Tutup aşkına şiirler yazın, en güzel mermerlere yansıtın heykel olsun, kadınsız tablo olmasın ve aşk kelimesinin varlık nedeni olsun. Ve sonra da aşağılayıcı, eziyeti hak kılıcı sözler dizilsin. Aşağıdaki sözler ve yazılamayan benzerlerinin, buradaki kullanışları umarım son yazılışları olur:
“Dişi köpek kuyruk sallamazsa, erkek köpek yanaşmaz”
“Kocanın vurduğu yerde gül biter”
“Kadının sırtından sopayı, karnından sıpayı eksik etmeyeceksin”
“Kızını dövmeyen dizini döver”
Kurtulmak zor: Mesela hala “alınan” ve “verilen” kızdır, erkek değil. Verilince teslim edilen ve alınınca mallanılan kadındır, erkek değil. İşte bu nedenle “Kızın var mı, derdin var", "Kızın var mı, sızın var". Tek güvence de kızın verildiği erkektir. Kızın kaderi, “helal süt emmiş bir adam”a bağlanır. Nihayetinde o kendini saklamaktan aciz ya; “Peyniri deri saklar, avradı eri”.
“At ile avrata inan olmaz” mı?
“Avratın kazdığı kuyudan su çıkmaz” mı?
“Kadının yüklediği yük şuraya varmaz” mı?

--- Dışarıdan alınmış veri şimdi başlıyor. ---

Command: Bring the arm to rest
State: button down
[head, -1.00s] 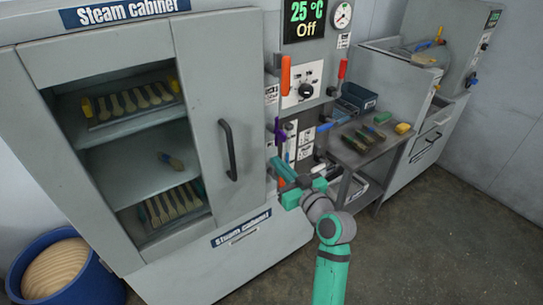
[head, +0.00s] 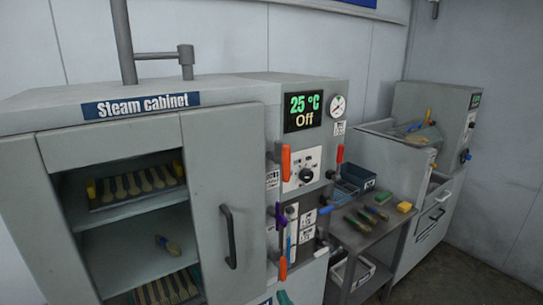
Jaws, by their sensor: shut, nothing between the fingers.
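Only a small teal piece of my gripper (head: 285,298) shows at the bottom edge of the head view, just below the lower orange handle (head: 283,268) on the steam cabinet's control side. It is shut, with nothing seen held at it. The rest of my arm is below the picture, so its pose is hidden.
The steam cabinet (head: 195,130) fills the left, with spoons on its shelves. Its control panel (head: 303,175) reads 25 °C, Off. A grey side table (head: 345,237) with brushes and blocks stands right of it. A grey machine (head: 400,165) stands beyond. Some floor shows at lower right.

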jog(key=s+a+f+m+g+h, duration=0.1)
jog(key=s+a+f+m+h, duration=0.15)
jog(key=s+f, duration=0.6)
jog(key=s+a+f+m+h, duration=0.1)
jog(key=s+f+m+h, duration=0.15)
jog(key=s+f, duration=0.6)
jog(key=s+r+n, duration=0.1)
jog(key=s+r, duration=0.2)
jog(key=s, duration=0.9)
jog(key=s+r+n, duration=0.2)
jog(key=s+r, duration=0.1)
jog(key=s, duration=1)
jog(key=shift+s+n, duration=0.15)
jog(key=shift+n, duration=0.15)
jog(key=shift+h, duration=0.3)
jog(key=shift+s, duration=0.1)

Varır. Yeter ki erkek cinsi engel olmasın ve yeter ki kadın istesin. Nasıl vardığını Cumhuriyet tarihi göstermiştir. Kadının önündeki engeller kalktığında toplum alır başını ilerler. Değilse toplumun yüzde ellisinin bilime, sanayiye, ticarete, eğitime, kültüre, meclise ve daha pek çok kuruma katkı vermediği büyük bir eksiklik yaşanır. O vakit, bugünleri bile rahmetle arayacağınız tam bir erkek dünyası olur. Henüz istenilen düzeyde olmasa da, bu memleketin kadınları, Cumhurbaşkanlığı dışında tüm makamlara gelmiştir. Dünyanın pek çok ülkesini, özellikle de kadınlarını gıpta ettirecek eşit haklara sahiptir. Üstelik yasal haklarını kullanmakta o kadar da hevesli olmadıkları halde. Öyle ki, kadının toplumsal hayata tam katılmamış olması nedeniyle ekonomik kaybımız %25’tir.
“Oğlan doğuran övünsün, kız doğuran dövünsün” geçmişte kalmıştır. “Kadın erkeğin şeytanı” değildir. Adam olana cennetleri bağışlayandır. Ve bugün uygarlık bu noktadaysa, kadına borçludur. Bunca savaşın, erkeklerin sonsuz egemenlik ve paylaşmazlık arzularından kaynaklandığı gibi. Topluma egemen olmakla, fiziksel erkek yeterliliğinin aynı kelime ile (iktidar) tarif edilmesi tesadüf değil ki.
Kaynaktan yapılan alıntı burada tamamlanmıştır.